In March, when the Russian invaders were incessantly bombing Chernihiv, Fedorovych saw the enemy Su-34 in the sky. He grabbed his carbine and started shooting while running and encouraging Ukrainian soldiers to do the same: “Guys, we need to bring it down!”
“We banged at the aircraft when it was doing a go-around,” Valeriy Fedorovych recalls. “The border guards, the guys from the Territorial Defense, and I, we all were shooting. How many times did I shoot? How can I remember? We banged once, then again, then we saw smoke coming out of it. But I will never tell you that it was just me who downed it.”

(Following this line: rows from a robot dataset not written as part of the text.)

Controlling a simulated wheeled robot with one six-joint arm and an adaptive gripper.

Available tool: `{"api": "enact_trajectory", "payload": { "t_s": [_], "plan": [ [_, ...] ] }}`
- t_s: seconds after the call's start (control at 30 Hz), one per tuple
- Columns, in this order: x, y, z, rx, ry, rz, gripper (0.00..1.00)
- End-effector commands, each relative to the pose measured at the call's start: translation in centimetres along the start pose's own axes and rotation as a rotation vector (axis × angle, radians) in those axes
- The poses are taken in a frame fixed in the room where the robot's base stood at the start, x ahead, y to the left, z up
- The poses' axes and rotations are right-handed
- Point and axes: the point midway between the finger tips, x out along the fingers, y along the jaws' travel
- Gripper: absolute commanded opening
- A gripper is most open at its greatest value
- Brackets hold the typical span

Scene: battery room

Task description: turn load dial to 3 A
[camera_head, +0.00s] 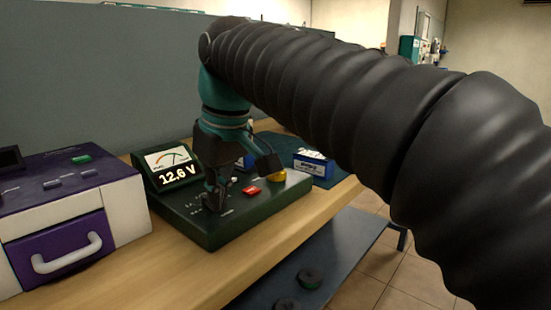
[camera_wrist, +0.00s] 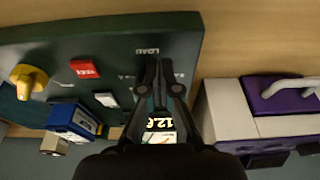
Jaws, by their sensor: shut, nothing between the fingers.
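The dark green tester (camera_head: 270,212) stands on the wooden bench, its display (camera_head: 179,174) reading 12.6 V. My gripper (camera_head: 214,203) is shut and empty, pointing down at the left part of the tester's top. In the wrist view its fingertips (camera_wrist: 158,68) are together beside the word LOAD on the panel (camera_wrist: 140,28). The load dial itself is hidden by the fingers, so I cannot tell its setting or whether I touch it. Small scale marks show on both sides of the fingers, too small to read surely.
A red button (camera_head: 251,191) and yellow knob (camera_head: 278,176) are on the tester; a white switch (camera_wrist: 106,99) shows too. A blue battery (camera_head: 313,162) stands behind. A purple and white unit (camera_head: 125,205) is close on the left. The bench front (camera_head: 285,232) is clear.

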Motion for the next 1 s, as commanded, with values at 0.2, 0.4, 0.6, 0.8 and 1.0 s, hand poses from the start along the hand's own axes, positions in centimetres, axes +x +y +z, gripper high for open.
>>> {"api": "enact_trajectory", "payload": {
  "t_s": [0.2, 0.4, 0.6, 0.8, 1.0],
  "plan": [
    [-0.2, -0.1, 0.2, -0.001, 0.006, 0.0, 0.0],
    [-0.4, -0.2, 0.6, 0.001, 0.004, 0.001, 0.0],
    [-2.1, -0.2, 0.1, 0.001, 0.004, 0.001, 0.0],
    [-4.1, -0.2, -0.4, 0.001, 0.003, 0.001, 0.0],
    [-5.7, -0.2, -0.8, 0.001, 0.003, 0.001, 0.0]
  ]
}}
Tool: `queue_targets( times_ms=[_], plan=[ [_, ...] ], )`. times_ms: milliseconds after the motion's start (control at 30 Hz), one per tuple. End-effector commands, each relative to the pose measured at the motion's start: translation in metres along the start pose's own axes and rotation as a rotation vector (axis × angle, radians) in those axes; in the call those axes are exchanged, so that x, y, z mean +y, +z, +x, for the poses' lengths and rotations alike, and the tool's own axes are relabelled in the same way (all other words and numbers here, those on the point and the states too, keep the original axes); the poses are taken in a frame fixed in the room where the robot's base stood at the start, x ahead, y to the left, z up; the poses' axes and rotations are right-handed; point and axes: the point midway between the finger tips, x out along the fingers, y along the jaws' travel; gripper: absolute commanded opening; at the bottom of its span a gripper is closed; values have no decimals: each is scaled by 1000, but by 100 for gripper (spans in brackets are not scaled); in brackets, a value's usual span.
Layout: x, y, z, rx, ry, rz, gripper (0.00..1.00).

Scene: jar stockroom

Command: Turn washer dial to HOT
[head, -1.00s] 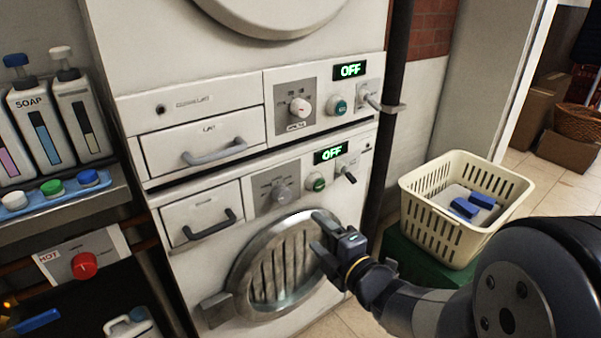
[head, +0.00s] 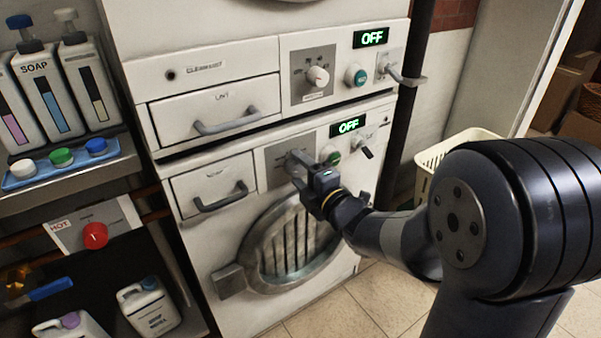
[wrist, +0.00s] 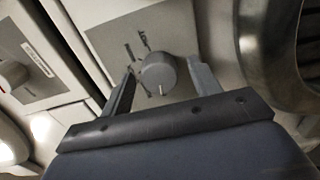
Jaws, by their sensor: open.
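The lower machine, with a round glass door (head: 290,243), has a grey dial on its panel; in the wrist view the dial (wrist: 158,73) shows a pale pointer mark at its lower edge. My gripper (wrist: 160,85) is open, with one finger on each side of the dial; I cannot tell whether they touch it. In the head view my gripper (head: 302,172) is in front of that panel and mostly hides the dial.
A drawer handle (head: 221,197) sticks out left of the lower dial, and a small lever (head: 367,152) is to its right. A red knob (head: 95,235) marked HOT is on the left rack. A cream basket (head: 452,145) stands at the right, partly behind my arm.

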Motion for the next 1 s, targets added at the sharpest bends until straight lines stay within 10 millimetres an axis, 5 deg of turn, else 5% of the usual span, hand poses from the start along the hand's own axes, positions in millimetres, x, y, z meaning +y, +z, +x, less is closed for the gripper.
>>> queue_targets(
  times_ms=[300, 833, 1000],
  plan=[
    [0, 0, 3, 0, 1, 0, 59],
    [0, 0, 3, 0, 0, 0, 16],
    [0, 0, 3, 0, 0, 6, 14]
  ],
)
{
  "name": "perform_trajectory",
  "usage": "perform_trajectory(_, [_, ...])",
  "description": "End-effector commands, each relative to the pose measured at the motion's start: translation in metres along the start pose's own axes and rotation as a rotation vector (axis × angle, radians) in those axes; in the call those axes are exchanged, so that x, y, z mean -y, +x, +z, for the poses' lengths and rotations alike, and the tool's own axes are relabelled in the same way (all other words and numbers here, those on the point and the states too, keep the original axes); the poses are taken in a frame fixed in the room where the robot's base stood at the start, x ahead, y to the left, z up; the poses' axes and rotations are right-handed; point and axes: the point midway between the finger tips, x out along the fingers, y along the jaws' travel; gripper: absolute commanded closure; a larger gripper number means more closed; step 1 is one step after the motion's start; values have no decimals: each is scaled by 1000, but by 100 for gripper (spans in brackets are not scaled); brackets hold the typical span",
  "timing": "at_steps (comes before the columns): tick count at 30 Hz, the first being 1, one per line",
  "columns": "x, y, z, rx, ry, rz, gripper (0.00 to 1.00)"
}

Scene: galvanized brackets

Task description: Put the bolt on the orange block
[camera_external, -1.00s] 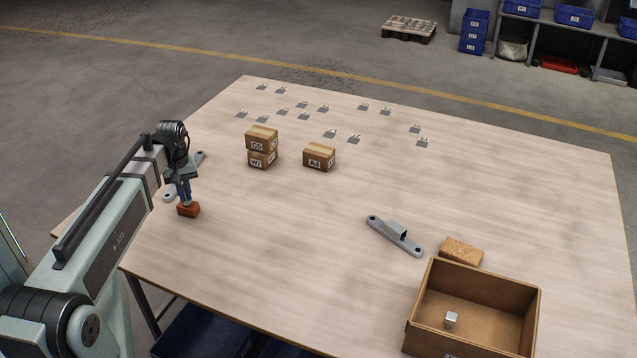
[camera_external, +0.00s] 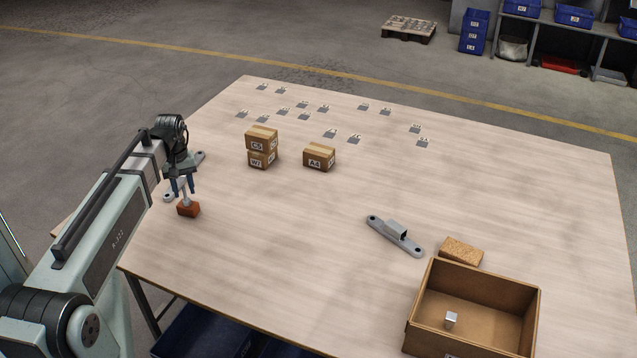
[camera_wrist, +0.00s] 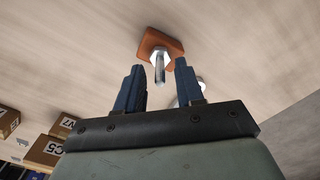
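The orange block (camera_external: 188,210) lies on the table at the left, and it also shows in the wrist view (camera_wrist: 149,40). The bolt (camera_wrist: 160,66) stands upright on the block, head down and shank up; it shows as a small grey shape in the external view (camera_external: 186,198). My gripper (camera_external: 184,190) is just above the block, around the upper part of the bolt. Its two blue fingers (camera_wrist: 157,82) are spread, with clear space on both sides of the bolt.
A grey bracket (camera_external: 169,195) lies just behind my gripper, partly hidden. Small cartons (camera_external: 261,147) and (camera_external: 319,157) stand in the middle left. Another bracket (camera_external: 396,236), a tan block (camera_external: 461,250) and an open box (camera_external: 533,310) are at the right. The table centre is clear.

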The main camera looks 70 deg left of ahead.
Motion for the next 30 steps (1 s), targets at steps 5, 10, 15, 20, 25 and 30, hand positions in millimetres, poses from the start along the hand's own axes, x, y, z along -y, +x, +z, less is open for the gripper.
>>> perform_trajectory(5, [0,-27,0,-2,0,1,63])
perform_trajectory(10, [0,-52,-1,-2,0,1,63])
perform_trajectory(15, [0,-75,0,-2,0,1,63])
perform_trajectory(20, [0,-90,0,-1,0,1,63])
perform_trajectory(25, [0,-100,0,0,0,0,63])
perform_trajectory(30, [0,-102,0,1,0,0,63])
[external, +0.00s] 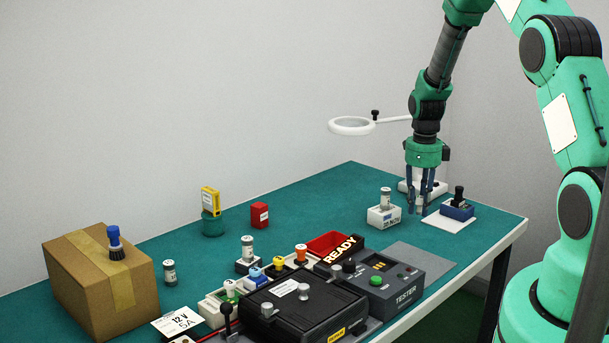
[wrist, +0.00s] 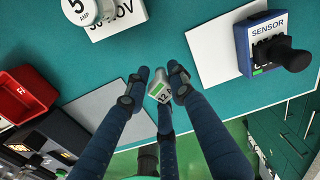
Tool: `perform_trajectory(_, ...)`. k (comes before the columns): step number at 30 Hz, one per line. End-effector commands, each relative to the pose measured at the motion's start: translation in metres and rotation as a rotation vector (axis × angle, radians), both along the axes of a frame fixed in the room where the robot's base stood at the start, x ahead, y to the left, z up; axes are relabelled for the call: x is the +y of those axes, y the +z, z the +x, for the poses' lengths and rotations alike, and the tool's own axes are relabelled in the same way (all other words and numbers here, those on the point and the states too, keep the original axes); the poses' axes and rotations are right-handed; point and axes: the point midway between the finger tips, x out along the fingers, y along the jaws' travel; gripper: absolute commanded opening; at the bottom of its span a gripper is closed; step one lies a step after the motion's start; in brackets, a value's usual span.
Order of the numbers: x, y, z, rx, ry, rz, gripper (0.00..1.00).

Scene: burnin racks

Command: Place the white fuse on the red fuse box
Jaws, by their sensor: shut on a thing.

The fighter’s cockpit door fell near Fedorovych’s house and is now in his garage. “I don’t need this door,” says he. “Probably, this Russian junk should be given over to a museum. The guys said that they would possibly put it up to an auction and send the money to the Armed Forces of Ukraine.”
It’s hard to say how much could the door fetch at an auction but the fact is that the $50 million fighter was downed at the cost of a few dozen cartridges. And we will never know how many lives of their fellow citizens the “fighter hunters” have saved by downing that Russian “scumbag.”
Shooting at the enemy aircraft was not Fedorovych’s only business during that first month of the full-scale war. He brought firewood to defenders of Ukraine, lent them a hand in making trench shelters and cooking, and sheltered people in his cellar against bombing. And he says he would join the army right now if not for his age.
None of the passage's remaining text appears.